The difference is that you select the numerical features using

numerical_columns = numerical_columns_selector(data)

whereas we use

numerical_features = [
    "LotFrontage", "LotArea", "MasVnrArea", "BsmtFinSF1", "BsmtFinSF2",
    "BsmtUnfSF", "TotalBsmtSF", "1stFlrSF", "2ndFlrSF", "LowQualFinSF",
    "GrLivArea", "BedroomAbvGr", "KitchenAbvGr", "TotRmsAbvGrd", "Fireplaces",
    "GarageCars", "GarageArea", "WoodDeckSF", "OpenPorchSF", "EnclosedPorch",
    "3SsnPorch", "ScreenPorch", "PoolArea", "MiscVal",
]

which is a subset of the features that are not an object data type (due to historical reasons inherited from session 1 of the MOOC). This means that the last bullet point in the instructions for Q4 should not be there, as it is misleading.

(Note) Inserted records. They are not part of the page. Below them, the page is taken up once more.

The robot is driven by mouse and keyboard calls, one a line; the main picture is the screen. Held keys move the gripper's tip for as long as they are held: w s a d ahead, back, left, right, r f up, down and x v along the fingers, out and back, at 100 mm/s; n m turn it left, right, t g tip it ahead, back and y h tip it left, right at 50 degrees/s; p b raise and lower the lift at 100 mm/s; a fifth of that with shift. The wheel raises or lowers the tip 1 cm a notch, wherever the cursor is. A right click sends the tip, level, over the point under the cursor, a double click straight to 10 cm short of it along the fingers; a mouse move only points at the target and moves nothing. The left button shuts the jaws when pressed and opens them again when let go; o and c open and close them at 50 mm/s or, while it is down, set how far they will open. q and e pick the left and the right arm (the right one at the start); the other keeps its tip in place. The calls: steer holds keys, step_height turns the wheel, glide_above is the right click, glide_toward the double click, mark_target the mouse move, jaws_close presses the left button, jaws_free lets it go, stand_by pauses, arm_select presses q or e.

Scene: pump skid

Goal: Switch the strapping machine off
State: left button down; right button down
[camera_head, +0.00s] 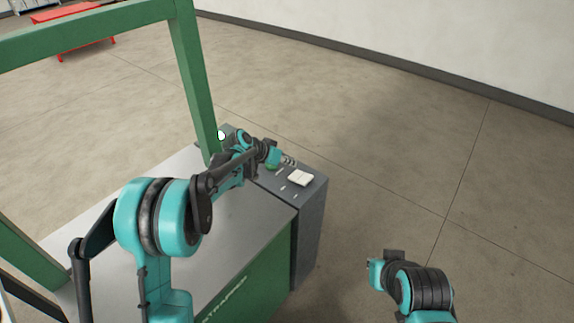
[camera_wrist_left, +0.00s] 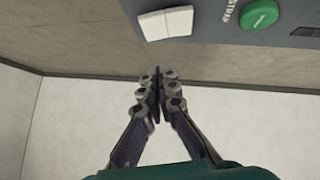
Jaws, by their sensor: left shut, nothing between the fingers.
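The strapping machine has a grey table top (camera_head: 185,205), a green frame and a dark grey control panel (camera_head: 312,195) at its right end. A white two-part rocker switch (camera_head: 300,178) sits on the panel; it also shows in the left wrist view (camera_wrist_left: 165,22). I cannot tell which half is pressed. A round green button (camera_wrist_left: 259,14) marked STRAP is beside it. My left gripper (camera_head: 290,161) is shut and empty, close to the switch on its far side. Its closed fingertips (camera_wrist_left: 156,95) appear apart from the switch. My right gripper's fingers do not show.
A green upright post (camera_head: 196,85) of the machine stands to the left of the panel. My right arm is at the lower right. The floor right of the machine is clear. A red table (camera_head: 70,30) stands far back left.

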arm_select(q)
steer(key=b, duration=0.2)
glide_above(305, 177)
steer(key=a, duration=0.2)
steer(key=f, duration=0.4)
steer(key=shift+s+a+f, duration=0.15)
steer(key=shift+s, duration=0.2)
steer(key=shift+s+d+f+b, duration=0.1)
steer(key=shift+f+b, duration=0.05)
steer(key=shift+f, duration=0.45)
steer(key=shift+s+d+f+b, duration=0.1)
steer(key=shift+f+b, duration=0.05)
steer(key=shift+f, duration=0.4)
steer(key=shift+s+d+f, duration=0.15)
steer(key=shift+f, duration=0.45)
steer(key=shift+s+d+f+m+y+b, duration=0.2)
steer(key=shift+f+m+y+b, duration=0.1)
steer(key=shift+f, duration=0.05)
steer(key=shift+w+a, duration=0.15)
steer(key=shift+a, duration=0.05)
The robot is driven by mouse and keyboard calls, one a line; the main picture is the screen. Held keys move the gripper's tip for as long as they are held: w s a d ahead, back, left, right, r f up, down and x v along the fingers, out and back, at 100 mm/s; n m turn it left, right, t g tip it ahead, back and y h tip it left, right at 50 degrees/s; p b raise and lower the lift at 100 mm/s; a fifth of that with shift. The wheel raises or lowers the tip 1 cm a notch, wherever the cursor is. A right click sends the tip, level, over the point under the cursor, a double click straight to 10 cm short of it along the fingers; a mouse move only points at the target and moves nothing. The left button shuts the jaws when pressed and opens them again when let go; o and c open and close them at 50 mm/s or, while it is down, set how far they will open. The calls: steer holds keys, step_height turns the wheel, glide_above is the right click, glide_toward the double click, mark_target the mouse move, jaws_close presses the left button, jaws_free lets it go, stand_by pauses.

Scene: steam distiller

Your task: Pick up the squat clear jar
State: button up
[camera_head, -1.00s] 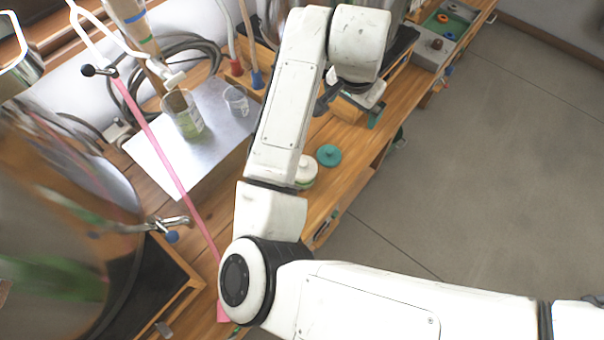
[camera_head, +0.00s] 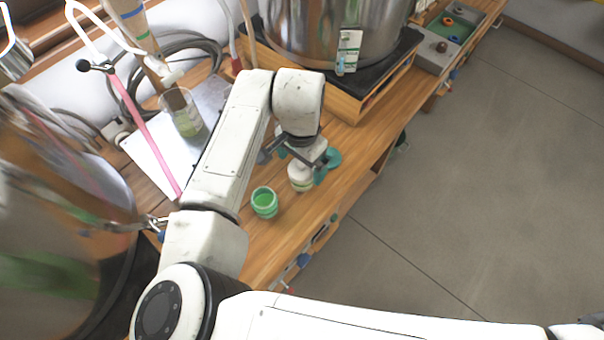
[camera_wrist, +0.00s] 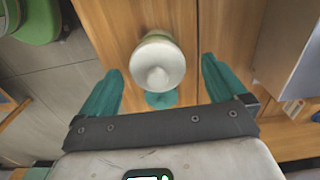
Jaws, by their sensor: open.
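A squat jar with pale, see-through-looking sides and a white knobbed lid (camera_head: 301,181) stands upright on the wooden bench. In the wrist view, its white lid (camera_wrist: 158,64) shows from above, between the two teal fingers. My gripper (camera_head: 303,161) is over this jar, open and empty, pointing down. The wrist view shows my gripper (camera_wrist: 160,72) with a gap on both sides of the lid; how high the fingertips are above it is hard to tell. The jar's sides are mostly hidden by the lid there.
An open green jar (camera_head: 264,204) stands to the left, near the white-lidded one. A beaker (camera_head: 184,118) stands on a metal plate; a large steel pot (camera_head: 310,35) is at the back. Bench wood is bare in front.

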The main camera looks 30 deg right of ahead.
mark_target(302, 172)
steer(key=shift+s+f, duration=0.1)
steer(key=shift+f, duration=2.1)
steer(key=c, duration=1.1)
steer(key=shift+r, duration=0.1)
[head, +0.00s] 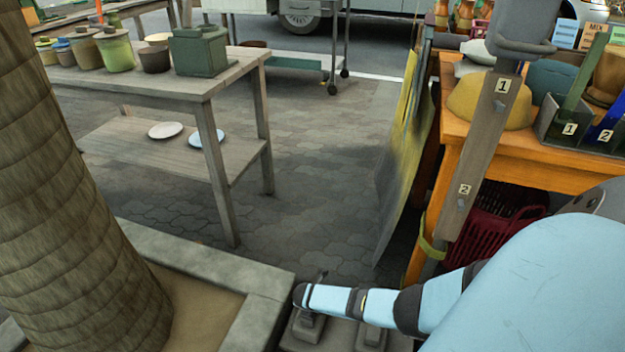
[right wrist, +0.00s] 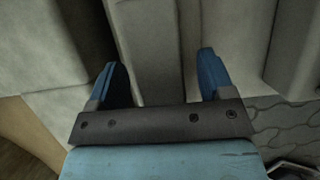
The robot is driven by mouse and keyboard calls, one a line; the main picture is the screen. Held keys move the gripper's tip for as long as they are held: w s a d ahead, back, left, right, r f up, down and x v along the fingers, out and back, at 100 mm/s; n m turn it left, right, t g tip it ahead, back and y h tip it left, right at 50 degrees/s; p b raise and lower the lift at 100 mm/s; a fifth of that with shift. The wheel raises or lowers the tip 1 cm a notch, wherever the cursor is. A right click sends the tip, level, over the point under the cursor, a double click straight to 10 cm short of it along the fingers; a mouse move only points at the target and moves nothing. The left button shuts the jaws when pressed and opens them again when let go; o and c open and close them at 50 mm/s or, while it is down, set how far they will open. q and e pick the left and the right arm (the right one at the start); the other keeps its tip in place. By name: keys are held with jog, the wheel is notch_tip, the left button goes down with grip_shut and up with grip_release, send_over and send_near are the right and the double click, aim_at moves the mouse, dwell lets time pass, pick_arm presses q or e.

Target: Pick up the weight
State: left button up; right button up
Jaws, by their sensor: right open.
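My right arm comes in from the right in the head view and reaches down to grey blocks (head: 308,327) at the bottom edge, beside the planter. These blocks look like the weight, but they are partly cut off and partly covered by my arm. In the right wrist view my right gripper (right wrist: 160,62) is open, with its two blue fingers apart. A narrow grey raised part (right wrist: 158,60) lies between the fingers, with paler grey surfaces on both sides. I cannot tell whether the fingers touch it. My left gripper is not in view.
A stone planter edge (head: 262,312) with a thick trunk (head: 65,220) stands at left. A wooden table (head: 180,88) with pots stands behind. At right are an orange table (head: 452,130) and a post (head: 480,150). Paving (head: 320,190) between is clear.

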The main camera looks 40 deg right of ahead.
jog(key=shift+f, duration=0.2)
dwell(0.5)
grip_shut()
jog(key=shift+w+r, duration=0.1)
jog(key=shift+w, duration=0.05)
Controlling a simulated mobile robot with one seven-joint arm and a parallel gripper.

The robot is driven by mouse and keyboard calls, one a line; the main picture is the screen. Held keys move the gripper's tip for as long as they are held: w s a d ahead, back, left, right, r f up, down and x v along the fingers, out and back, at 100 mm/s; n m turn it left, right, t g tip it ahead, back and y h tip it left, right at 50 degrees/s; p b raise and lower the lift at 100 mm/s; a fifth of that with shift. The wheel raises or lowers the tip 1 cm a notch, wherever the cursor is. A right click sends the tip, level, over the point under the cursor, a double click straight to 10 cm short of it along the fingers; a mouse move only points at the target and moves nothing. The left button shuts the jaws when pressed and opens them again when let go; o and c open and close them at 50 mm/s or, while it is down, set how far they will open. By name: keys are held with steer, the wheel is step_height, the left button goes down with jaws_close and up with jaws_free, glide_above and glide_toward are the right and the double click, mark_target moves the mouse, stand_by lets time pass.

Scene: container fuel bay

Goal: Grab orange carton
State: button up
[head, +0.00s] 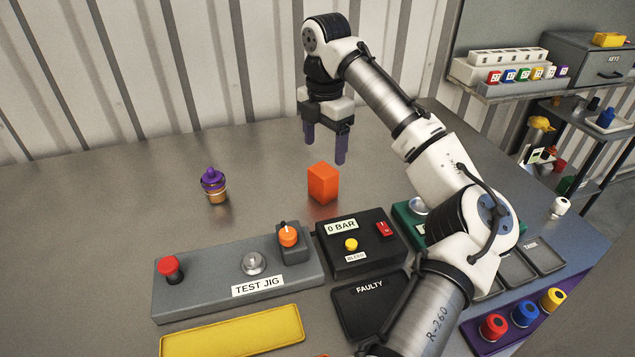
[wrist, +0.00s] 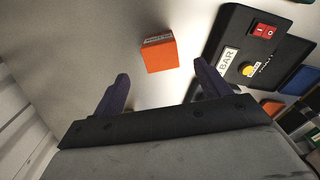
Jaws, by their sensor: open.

I am tagging this to be solved for session 3. Thanks for your feedback!

Hi,

Thank you for answering.
I should have checked the list size.

M.

Hi,

If numerical columns are selected with the given list i.e. numerical_features, text of the question is confusing as it suggest to select numerical columns with
from sklearn.compose import make_column_selector as selector

numerical_columns_selector = selector(dtype_exclude=object)
numerical_columns_2 = numerical_columns_selector(data)

and then comparison

np.setdiff1d(numerical_columns_2, numerical_features)

leads to

array(['BsmtFullBath', 'BsmtHalfBath', 'FullBath', 'GarageYrBlt',
       'HalfBath', 'MSSubClass', 'MoSold', 'OverallCond', 'OverallQual',
       'YearBuilt', 'YearRemodAdd', 'YrSold'], dtype='<U13')

Sorry I did notice ti was already mentioned that last bullet point is misleading

I’ve the same problem , there is no specification about the fact that we had to select only the numerical columns given in the quiz .

This point is misleading : “numerical columns can be selected if they do not have an object data type. It will be the complement of the numerical columns”

So, i’ve a wrong answer (but a good one) regarding the data given to my model .